Après une présentation générale du jeu, je vous propose de suivre un compte rendu de partie qui va m’opposer à Jordan, un adversaire redoutable qui a des connaissances tactiques approfondies et qui tout comme moi découvre ce wargame.
Mais quel est donc ce jeu ?
Flashpoint Campaigns : Southern Storm est un wargame grand tactique qui se déroule pendant l’apogée de la guerre froide en 1989.
C’est un jeu d’une complexité que j’estime au dessus de la moyenne, et qui présente toutes les caractéristiques d’une simulation d’opération de combat moderne, en anglais.

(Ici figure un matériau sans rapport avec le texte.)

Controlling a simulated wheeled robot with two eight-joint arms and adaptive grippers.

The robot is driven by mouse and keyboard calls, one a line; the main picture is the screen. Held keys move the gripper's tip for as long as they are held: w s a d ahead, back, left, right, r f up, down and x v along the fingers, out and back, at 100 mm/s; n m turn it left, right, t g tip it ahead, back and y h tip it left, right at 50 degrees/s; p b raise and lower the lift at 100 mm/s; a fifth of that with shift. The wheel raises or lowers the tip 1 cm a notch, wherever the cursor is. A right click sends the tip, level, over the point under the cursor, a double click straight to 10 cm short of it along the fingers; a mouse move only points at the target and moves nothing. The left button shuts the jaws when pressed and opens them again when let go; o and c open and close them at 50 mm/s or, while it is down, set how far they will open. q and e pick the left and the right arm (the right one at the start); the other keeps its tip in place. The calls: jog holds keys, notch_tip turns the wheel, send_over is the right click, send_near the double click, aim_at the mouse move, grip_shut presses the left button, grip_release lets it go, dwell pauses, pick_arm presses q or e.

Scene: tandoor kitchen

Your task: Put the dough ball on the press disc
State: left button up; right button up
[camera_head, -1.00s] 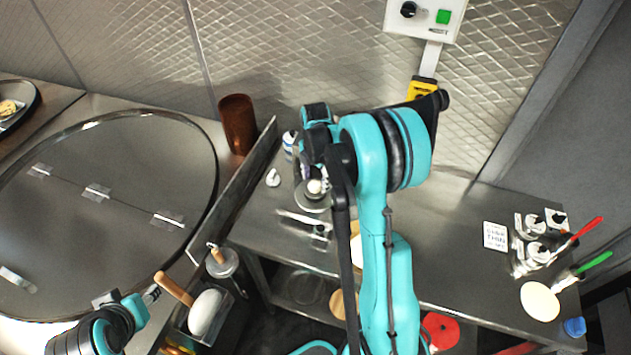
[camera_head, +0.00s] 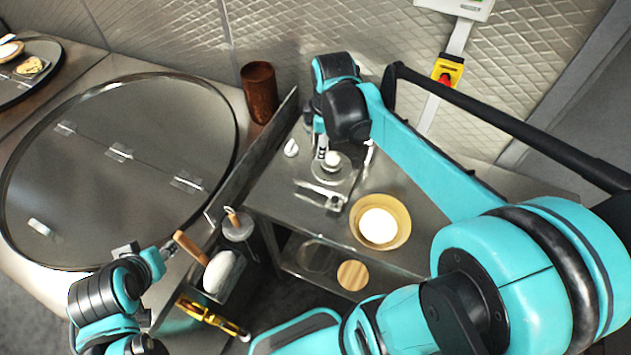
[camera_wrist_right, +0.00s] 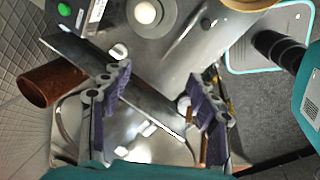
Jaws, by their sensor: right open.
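The small white dough ball (camera_head: 332,159) appears to rest on a round grey disc (camera_head: 345,177) on the steel counter; I take this for the press disc. The ball (camera_wrist_right: 145,13) and disc (camera_wrist_right: 160,28) also show at the top of the right wrist view. My right gripper (camera_head: 316,135) hangs just left of and above the ball. In the right wrist view its fingers (camera_wrist_right: 158,98) are wide apart with nothing held between them. My left gripper (camera_head: 158,260) is at the lower left, near a wooden handle; its finger opening is unclear.
A tan bowl with white contents (camera_head: 399,238) stands right of the disc. A brown cylinder (camera_head: 259,92) and an upright metal divider (camera_head: 262,142) stand left of it. The large round metal top (camera_head: 95,215) fills the left. Metal tools (camera_head: 320,193) lie in front of the disc.

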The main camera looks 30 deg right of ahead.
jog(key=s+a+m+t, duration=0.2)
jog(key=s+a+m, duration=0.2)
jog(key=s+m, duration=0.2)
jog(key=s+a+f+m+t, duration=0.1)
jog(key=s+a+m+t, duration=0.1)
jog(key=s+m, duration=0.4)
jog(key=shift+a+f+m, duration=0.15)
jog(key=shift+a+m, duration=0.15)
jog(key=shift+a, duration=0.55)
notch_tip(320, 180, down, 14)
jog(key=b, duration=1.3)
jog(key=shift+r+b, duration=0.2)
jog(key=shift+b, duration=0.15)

Le moteur de jeu est basé sur des tours WEGO asynchrones.
Après votre phase d’ordres, vous observerez le déroulement des opérations sur champ de bataille minute par minute, sur une carte d’état major détaillée.
Les deux joueurs voient donc leurs tours se dérouler simultanément, cela simule la friction du champ de bataille, de nombreux facteurs viennent compliquer la prévisibilité de la situation et la résolution des ordres.
Vous pouvez à l’issue du tour asynchrone, donner de nouveaux ordres ou les ajuster pour réagir à ce qui s’est passé pendant que vous exécutiez votre plan de bataille.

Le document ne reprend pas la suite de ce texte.